La relation avec le prix est en Chine très particulière. Il y a tous les niveaux de concurrence et pour mon type de produits les fabrications occidentales sont encore les meilleures. Ceci n’étant valable que pour certains marchés et ne le sera vraisemblablement pas pour longtemps. Donc on est confronté à du très mauvais mais à des prix si bas que la question de l’utiliser et d’organiser le changement plus fréquent est légitime. Les partenaires commerciaux comme les agents ou les vendeurs trouveraient normal d’avoir la qualité occidentale aux prix chinois. Leurs réflexions les plus courantes sont du type « le marché chinois est immense et si vous voulez aller vite, il faut baisser les prix ».

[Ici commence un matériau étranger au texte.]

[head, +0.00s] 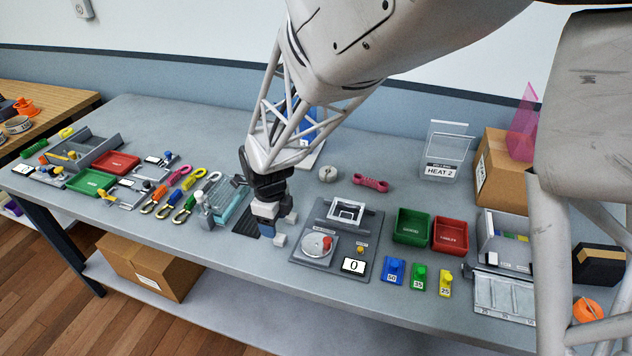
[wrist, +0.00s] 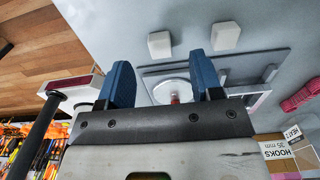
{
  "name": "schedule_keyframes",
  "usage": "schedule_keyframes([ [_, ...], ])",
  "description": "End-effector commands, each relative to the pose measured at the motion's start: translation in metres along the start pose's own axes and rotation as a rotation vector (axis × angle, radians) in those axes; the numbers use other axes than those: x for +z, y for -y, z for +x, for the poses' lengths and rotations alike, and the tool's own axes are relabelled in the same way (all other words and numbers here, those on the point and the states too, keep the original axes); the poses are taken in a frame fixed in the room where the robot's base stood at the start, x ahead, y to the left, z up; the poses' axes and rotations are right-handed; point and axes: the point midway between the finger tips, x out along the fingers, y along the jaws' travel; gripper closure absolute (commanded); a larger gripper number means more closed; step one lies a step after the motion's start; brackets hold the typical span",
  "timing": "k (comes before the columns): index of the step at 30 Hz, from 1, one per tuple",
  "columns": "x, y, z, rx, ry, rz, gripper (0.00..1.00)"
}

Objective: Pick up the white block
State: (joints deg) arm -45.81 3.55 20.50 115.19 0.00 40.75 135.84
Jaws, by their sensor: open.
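Two small white blocks show in the wrist view: one white block (wrist: 159,45) lies between and beyond the fingertips, and another white block (wrist: 225,36) lies to its right. In the head view one white block (head: 280,240) sits on the grey table just right of my gripper (head: 267,229), and the other (head: 290,217) sits slightly behind it, partly beside the gripper. My gripper's blue fingers (wrist: 162,78) are apart with nothing between them. The fingers touch neither block in the wrist view. I cannot tell which block the task means.
A grey panel with a round dial and a "0" display (head: 353,265) stands right of the blocks. Green (head: 411,227) and red (head: 450,236) bins are farther right. Coloured hooks (head: 180,177) and a grey fixture with a clear teal part (head: 228,205) are at left.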

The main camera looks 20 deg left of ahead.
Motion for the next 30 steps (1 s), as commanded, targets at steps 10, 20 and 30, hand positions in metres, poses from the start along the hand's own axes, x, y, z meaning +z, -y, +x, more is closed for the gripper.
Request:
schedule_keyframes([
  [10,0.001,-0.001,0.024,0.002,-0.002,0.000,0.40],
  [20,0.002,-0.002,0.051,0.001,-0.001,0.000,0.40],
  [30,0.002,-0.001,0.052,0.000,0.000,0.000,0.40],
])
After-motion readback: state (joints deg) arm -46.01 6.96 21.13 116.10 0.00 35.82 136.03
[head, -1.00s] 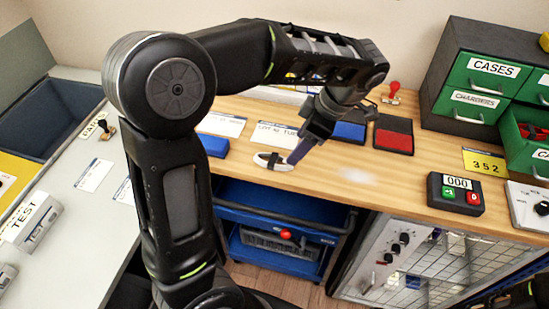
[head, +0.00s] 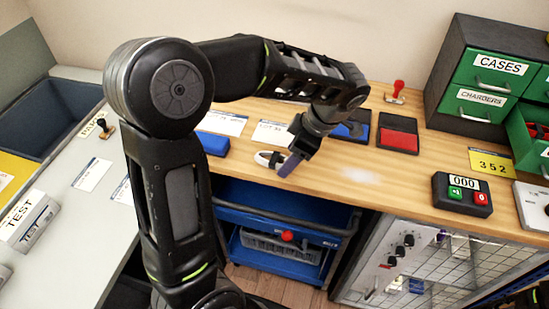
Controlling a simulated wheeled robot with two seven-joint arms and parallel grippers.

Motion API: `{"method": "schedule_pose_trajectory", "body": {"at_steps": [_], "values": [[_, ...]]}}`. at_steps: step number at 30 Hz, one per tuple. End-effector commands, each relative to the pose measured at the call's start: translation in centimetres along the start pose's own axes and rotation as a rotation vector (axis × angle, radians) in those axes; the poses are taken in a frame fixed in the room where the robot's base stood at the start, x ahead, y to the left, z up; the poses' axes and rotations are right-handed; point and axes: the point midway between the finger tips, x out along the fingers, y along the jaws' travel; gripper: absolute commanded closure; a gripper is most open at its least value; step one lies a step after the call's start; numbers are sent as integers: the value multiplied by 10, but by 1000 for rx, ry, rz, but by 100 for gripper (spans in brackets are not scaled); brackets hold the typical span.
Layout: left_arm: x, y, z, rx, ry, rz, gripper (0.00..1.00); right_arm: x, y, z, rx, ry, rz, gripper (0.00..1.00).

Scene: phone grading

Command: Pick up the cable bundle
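The cable bundle (head: 263,158) is a small white coil with a dark band, lying on the wooden worktop near its front edge. My left gripper (head: 288,167) points down right beside the bundle, at its right side, and covers part of it. Its fingers overlap in this view, so I cannot see a gap between them or whether they touch the bundle. The bundle appears to rest on the wood. My right gripper is not in view; only a dark piece of an arm shows at the lower right corner.
A blue pad (head: 213,144) lies left of the bundle. Behind are paper labels (head: 272,133), a blue ink pad (head: 352,131) and a red ink pad (head: 398,139). A counter box (head: 462,194) and green drawers (head: 483,104) stand right. A blue cart (head: 285,204) is below.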

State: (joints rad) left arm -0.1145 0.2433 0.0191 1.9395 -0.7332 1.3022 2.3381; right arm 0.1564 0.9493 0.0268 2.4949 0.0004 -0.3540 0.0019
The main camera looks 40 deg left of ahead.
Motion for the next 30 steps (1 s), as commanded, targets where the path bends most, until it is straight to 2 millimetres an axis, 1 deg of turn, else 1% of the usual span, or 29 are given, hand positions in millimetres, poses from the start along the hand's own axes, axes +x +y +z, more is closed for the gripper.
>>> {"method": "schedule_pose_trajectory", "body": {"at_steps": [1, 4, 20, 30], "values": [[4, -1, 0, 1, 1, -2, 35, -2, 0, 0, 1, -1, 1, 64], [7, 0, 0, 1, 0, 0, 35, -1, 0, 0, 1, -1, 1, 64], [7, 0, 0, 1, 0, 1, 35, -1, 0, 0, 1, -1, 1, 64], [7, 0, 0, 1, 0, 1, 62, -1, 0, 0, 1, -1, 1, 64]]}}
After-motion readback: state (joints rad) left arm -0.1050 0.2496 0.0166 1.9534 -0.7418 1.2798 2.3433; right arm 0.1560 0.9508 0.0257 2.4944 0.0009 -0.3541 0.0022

Pour finir sur la complexité de la vente en Chine il y a le niveau de relations à avoir. On fait de bonnes affaires avec ses amis. Alors les clients sont « toujours » des amis. Quand je dis à mes partenaires qu’il y a une différence importante entre la relation commerciale et la relation personnelle, ils me regardent comme si j’étais un martien. Eux ils vont se saouler avec le client. C’est bien connu en Chine, on ne peut avoir été saoul qu’avec des amis.
Compliqué disais-je au début. Compliqué.